**REQUIREMENTS**
Will you repeat only the lines beginning at the one that mentions "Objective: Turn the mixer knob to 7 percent" and ending at the one that mentions "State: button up", both of them included, exactly?
- - - - -
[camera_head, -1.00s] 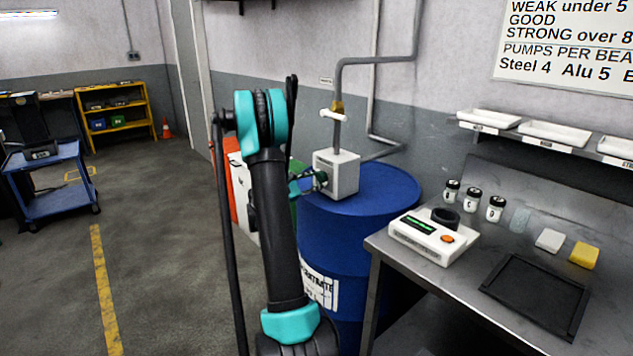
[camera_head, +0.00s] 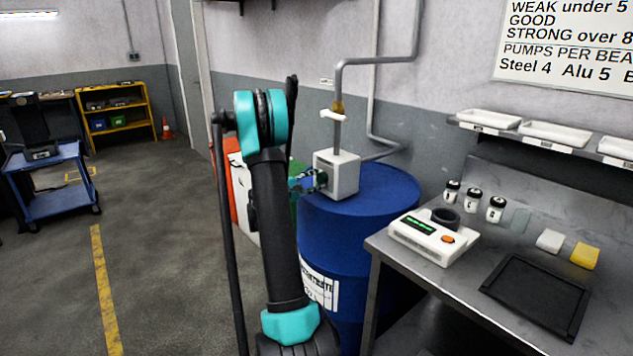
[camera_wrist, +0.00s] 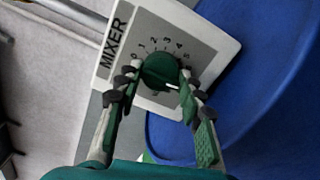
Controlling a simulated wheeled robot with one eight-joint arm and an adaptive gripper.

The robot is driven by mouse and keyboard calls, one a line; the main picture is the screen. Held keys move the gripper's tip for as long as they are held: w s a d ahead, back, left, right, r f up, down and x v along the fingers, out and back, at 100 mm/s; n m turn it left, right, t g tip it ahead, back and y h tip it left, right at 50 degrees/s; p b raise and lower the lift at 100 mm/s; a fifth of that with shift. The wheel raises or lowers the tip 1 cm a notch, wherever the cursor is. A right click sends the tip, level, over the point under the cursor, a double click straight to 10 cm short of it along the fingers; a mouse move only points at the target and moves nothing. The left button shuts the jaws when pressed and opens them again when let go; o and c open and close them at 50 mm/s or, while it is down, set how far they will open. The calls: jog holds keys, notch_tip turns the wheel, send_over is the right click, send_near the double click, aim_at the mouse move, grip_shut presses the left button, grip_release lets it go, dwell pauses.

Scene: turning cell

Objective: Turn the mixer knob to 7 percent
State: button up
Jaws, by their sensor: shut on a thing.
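The mixer box (camera_head: 343,176) is a light grey block on top of the blue drum (camera_head: 370,205). In the wrist view its face (camera_wrist: 205,40) reads MIXER and has a dial with small numbers, of which about 1 to 4 are legible. The round dark green knob (camera_wrist: 160,71) sits in the middle of the dial. A white pointer mark on it faces the lower right; the value there is hidden or too small to read. My gripper (camera_wrist: 158,80) is shut on the knob, one finger on each side. It also shows at the box in the head view (camera_head: 316,180).
A pipe (camera_head: 338,125) with a white handle rises from the box. A steel bench (camera_head: 450,285) at right holds a white device (camera_head: 432,238), several small jars and a black tray (camera_head: 535,295).

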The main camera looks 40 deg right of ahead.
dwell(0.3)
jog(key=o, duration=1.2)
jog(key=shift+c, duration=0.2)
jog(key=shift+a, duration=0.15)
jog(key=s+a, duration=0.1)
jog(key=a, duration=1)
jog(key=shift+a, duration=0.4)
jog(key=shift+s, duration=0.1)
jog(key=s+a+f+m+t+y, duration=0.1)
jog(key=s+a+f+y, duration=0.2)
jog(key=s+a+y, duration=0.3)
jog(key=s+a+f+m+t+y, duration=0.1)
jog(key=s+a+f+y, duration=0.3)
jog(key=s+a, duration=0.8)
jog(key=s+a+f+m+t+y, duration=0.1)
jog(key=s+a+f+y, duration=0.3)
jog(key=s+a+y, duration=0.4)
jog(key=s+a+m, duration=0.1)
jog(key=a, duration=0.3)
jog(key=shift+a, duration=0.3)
- - - - -
**ANSWER IN FULL**
Objective: Turn the mixer knob to 7 percent
State: button up

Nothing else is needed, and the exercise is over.